Mais un jour, mêlant l'ardeur naturelle au travail acquis, un chef d'oeuvre, pourquoi pas, pourrait être à portée de plume.


mercredi 28 novembre 2007

De bonnes nouvelles pour une "Recrue"!

Les carnets de Douglas, de Christine Eddie se retrouve parmi les douze livres sélectionnés de la liste préliminaire du Prix des Libraires du Québec 2008!

Souhaitons-lui bonne chance!

dimanche 18 novembre 2007

Sur cyberpresse.ca...

Jade Bérubé
La Presse
Collaboration spéciale

Publié au Éditions du Boréal, Dawson Kid de Simon Girard nous atteint comme un coup de poing bien placé, sans possibilité d'esquive. Par la voix de Rose Bourassa, 20 ans, danseuse au Gold devenue insensible suite à une avalanche de désillusions, l'auteur livre un premier récit audacieux s'inspirant du phénomène des tueries.

Q: On dit que vous avez écrit plusieurs livres, mais Dawson Kid est votre premier publié. Pourquoi? Qui est donc Simon Girard?

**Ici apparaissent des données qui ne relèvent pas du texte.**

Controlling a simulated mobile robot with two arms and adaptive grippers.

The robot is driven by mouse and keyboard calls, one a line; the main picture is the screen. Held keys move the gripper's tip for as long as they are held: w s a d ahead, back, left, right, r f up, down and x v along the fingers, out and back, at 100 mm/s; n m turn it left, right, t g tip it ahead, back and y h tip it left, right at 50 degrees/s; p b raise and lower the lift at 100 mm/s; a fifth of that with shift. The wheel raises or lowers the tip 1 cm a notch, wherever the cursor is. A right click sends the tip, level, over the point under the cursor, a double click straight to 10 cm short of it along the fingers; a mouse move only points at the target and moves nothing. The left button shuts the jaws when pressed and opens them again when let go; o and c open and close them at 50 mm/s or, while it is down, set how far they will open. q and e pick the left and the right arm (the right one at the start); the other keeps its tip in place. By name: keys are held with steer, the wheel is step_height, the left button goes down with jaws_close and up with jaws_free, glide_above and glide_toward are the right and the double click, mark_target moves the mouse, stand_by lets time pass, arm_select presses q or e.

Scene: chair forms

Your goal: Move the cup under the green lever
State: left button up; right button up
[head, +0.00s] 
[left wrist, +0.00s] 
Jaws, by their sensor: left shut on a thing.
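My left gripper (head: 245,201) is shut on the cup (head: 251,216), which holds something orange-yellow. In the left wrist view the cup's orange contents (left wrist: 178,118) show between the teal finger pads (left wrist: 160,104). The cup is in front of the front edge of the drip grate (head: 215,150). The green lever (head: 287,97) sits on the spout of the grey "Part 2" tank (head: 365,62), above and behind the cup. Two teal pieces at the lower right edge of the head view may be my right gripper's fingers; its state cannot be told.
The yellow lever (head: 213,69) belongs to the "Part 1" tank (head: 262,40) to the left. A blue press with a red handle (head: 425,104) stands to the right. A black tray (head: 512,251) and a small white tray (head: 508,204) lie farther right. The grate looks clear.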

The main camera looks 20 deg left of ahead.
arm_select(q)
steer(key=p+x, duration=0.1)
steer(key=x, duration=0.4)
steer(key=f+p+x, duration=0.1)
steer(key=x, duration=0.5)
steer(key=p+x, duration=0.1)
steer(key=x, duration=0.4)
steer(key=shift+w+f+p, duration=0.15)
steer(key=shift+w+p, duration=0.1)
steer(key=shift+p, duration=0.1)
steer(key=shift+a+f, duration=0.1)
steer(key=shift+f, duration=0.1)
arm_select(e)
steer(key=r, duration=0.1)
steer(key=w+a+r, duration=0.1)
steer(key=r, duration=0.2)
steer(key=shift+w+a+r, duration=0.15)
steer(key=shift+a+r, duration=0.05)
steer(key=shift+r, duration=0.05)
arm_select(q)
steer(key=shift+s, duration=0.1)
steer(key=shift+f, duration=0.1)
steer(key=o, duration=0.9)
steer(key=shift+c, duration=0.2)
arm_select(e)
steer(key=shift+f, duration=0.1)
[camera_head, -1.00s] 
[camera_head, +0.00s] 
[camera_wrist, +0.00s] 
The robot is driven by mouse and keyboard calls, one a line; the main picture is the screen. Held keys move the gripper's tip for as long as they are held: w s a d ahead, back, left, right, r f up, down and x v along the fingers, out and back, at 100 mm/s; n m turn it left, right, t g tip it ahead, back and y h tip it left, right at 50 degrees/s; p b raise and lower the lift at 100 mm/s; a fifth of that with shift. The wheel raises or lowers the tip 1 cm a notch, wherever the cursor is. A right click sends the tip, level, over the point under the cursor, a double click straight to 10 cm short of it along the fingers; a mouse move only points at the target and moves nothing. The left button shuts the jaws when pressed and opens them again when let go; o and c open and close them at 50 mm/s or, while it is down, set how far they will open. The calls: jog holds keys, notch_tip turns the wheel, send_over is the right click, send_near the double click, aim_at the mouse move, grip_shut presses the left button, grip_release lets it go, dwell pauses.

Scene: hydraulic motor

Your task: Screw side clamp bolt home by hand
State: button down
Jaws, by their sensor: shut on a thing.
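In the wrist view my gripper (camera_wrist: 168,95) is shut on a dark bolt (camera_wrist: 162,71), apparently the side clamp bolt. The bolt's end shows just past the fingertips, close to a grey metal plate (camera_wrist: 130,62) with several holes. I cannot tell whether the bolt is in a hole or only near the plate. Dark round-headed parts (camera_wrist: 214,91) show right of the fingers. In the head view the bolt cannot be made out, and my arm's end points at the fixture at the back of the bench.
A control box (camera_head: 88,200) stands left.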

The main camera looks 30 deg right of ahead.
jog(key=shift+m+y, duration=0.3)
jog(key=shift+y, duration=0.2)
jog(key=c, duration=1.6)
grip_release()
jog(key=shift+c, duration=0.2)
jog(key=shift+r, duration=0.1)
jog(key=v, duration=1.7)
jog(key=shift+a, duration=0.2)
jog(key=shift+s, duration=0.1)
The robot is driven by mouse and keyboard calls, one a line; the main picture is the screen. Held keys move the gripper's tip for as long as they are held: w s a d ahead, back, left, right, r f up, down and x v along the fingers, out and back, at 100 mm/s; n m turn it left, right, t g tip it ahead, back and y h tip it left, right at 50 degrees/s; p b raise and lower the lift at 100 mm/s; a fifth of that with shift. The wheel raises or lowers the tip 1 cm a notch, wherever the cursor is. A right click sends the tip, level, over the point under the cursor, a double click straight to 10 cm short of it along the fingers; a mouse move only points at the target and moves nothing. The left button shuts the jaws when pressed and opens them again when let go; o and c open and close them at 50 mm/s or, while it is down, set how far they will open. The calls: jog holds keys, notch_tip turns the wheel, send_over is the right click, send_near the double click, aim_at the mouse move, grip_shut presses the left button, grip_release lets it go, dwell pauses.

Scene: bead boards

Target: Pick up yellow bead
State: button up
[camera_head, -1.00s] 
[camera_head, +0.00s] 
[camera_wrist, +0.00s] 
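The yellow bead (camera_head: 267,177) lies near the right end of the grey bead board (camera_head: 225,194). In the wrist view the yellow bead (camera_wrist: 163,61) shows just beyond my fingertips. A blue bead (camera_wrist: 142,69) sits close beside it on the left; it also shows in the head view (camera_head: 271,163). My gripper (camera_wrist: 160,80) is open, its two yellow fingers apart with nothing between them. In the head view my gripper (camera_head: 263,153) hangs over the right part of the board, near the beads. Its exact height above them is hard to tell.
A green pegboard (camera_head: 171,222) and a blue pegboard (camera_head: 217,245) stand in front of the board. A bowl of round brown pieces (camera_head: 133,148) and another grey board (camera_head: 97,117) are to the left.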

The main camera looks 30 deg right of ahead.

R: Je suis un garçon de 28 ans qui sort de sa grotte (rires). Il y a 5 ans, je me suis volontairement isolé dans le but d'écrire, en autodidacte car je n'ai fait que deux sessions d'université. Et puis une promesse de contrat d'édition pour un des mes écrits est un jour tombée à l'eau. J'ai paniqué. J'ai alors écrit comme une machine, compulsivement, pour réparer. J'ai écrit environ 6 romans jusqu'à ce que Dawson Kid arrive.

Q: Bien que la tuerie de Dawson ne soit qu'un des ressorts dramatiques, elle semble avoir été un moteur important de votre écriture...

R: Oui c'était un défi. Je ne voulais pas prendre le tueur comme protagoniste parce que ça aurait été trop facile. J'ai préféré une fille qui a le bagage émotif pour passer à l'acte mais qui est finalement prise de vitesse. Et je voulais qu'elle suscite notre empathie. Pour elle, la tuerie n'est qu'un révélateur qui finalement lui fait prendre un autre chemin. Un meilleur chemin que le tueur? Je ne sais pas. La beauté et l'horreur sont toujours dans la même pièce... L'autre défi était d'écrire une histoire complexe, précise, fine et en même temps accessible.

Q: N'était-ce pas risqué que de se servir de cet événement jusque dans le titre?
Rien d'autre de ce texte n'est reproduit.